Mais ils étouffaient sous l’amoncellement des détails. Les images s’estompaient, se brouillaient ; ils n’en pouvaient retenir que quelques bribes, floues et confuses, fragilisés, obsédantes et bêtes, appauvries. Non plus un mouvement d’ensemble, mais des tableaux isolés, non plus une unité sereine, mais une fragmentation crispée, comme si ces images n’avaient jamais été que des reflets très lointains, démesurément obscurcis, des scintillations allusives, illusoires, qui s’évanouissent à peine nées, des poussières : la dérisoire projection de leurs désirs les plus gauches, , un impalpable poudroiement de leurs maigres splendeurs, des lambeaux de rêves qu’ils ne pourraient jamais saisir.
Et puis ce style ! Un style envoûtant, berçant, aux longues périodes mélodiques ; autant dire que les énumérations passent toutes seules. Un empire du signe, une volonté de saisie du réel au plus près de ce qu’il est, mais toujours poétique – certains disent clinique, personnellement je trouve que c’est plutôt poétique…- teinté d’une certaine distance ironique de l’auteur. Ironique ou pathétique finalement, parce que cette prédominance de l’objet, de l’apparence au profit de l’intériorité, scelle la disparition de l’humain sous les choses. Quand le matériel prime le spirituel...
Je terminerai en disant que le roman se termine au futur, ce qui ouvre la voie au champ des possibles, mais c’est plutôt ici un futur qui fige, qui condamne, un futur qui montre que l’auteur maîtrise ce qui va se passer parce que, justement, ce qui va se passer est pathétiquement prévisible
La quête du bonheur est un parcours sans fin, fait de rêves et d’ambitions déçues, voilà ce qu’on peut retenir de ce roman, qui va au-delà du simple pamphlet contre la société de consommation. Je laisse ici la parole à l’auteur, dans une interview qu’il a donné dans les années 60 :

Journaliste X : " Les choses " ? C'est un titre qui intrigue, qui alimente les malentendus. Plutôt qu'un livre sur les choses, au fond n'avez-vous pas écrit un livre sur le bonheur ?

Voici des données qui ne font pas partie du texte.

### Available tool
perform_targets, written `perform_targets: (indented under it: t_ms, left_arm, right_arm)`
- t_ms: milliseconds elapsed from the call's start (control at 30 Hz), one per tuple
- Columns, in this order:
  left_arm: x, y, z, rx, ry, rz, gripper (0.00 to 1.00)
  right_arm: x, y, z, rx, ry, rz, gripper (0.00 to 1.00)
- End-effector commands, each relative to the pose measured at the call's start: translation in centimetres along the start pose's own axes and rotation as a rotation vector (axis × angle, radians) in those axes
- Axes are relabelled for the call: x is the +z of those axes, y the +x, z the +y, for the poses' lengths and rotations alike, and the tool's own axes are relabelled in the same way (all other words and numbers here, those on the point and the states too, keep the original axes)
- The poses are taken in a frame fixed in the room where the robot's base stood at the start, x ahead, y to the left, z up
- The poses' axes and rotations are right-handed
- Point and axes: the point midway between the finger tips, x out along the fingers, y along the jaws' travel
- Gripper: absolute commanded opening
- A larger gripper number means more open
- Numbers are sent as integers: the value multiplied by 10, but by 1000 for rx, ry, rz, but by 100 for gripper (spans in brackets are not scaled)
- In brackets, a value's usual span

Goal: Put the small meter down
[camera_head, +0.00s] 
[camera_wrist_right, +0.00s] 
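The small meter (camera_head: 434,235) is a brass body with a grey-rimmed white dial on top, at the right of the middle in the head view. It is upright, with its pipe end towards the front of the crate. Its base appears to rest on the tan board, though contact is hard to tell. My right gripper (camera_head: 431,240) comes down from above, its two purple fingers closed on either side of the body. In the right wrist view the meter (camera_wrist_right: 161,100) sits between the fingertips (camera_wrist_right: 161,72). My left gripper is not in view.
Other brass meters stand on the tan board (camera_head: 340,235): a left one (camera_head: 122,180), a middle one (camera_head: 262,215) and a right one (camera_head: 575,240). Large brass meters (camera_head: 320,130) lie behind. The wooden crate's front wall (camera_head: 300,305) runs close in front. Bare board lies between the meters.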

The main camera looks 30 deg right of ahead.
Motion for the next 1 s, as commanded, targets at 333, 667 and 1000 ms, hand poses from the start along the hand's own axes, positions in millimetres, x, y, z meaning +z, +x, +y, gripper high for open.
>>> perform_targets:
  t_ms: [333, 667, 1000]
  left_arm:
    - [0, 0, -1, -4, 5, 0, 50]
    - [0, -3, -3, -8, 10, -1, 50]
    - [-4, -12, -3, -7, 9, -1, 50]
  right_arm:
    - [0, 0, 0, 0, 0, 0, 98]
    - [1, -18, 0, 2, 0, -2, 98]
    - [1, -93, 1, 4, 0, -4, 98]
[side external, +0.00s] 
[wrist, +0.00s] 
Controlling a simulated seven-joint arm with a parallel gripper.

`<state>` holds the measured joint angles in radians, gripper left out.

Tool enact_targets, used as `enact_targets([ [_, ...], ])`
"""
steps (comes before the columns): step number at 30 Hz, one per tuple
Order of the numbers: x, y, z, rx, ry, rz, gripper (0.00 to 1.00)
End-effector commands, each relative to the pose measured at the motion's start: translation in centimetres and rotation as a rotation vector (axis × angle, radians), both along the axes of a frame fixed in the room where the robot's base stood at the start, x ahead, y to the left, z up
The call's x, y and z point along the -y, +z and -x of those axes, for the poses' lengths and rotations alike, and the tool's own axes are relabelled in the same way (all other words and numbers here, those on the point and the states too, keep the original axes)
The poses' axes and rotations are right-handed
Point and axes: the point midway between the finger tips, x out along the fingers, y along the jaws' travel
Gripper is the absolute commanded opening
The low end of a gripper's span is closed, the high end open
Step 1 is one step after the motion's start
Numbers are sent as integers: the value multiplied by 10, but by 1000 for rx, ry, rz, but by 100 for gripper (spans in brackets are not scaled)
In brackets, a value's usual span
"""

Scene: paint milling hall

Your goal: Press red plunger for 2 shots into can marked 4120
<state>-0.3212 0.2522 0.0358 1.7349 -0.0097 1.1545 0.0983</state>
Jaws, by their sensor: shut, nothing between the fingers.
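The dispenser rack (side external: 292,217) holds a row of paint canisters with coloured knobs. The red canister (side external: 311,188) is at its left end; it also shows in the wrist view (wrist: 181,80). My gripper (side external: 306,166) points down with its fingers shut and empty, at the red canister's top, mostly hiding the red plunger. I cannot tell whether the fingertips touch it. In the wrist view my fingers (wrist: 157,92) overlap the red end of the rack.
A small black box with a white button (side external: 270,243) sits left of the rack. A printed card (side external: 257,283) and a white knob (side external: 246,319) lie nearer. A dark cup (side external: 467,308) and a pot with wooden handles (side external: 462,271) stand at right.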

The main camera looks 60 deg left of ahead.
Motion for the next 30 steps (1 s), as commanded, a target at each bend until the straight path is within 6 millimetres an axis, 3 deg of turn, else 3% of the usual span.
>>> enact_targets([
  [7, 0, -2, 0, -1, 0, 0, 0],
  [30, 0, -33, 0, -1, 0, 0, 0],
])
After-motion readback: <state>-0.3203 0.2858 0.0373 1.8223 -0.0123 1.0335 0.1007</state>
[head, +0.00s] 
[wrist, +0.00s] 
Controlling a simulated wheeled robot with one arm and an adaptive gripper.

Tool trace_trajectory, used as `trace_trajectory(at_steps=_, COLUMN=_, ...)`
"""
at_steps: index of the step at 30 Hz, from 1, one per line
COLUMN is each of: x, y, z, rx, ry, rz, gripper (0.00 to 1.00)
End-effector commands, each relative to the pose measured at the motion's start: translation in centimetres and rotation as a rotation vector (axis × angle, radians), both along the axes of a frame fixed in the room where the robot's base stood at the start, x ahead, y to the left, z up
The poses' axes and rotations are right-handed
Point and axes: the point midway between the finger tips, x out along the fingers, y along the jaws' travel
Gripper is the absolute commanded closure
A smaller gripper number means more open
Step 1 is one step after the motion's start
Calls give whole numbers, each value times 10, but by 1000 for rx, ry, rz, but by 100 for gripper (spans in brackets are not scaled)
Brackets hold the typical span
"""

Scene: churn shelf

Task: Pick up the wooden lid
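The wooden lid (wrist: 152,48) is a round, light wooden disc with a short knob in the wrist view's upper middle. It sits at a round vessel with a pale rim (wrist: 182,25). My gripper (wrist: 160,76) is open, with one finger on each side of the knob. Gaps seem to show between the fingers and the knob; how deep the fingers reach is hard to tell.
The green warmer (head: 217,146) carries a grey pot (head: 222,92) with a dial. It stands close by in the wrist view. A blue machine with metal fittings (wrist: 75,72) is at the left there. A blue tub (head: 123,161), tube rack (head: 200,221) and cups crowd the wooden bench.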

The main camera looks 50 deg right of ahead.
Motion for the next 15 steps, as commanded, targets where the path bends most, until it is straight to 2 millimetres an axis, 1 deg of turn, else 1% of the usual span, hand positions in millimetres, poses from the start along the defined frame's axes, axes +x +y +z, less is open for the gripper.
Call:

Georges Perec :  C'est qu'il y a, je pense, entre les choses du monde moderne et le bonheur, un rapport obligé. Une certaine richesse de notre civilisation rend un type de bonheur possible : on peut parler, en ce sens, comme d'un bonheur d'0rly, des moquettes profondes, d'une figure actuelle du bonheur qui fait, je crois, que pour être heureux, il faut être absolument moderne. Ceux qui se sont imaginé que je condamnais la société de consommation n'ont vraiment rien compris à mon livre. Mais ce bonheur demeure un possible ; car, dans notre société capitaliste, c'est : choses promises ne sont pas choses dues.
 
Lisez ce livre en écoutant Perec : pas de sociologie, mais de la littérature.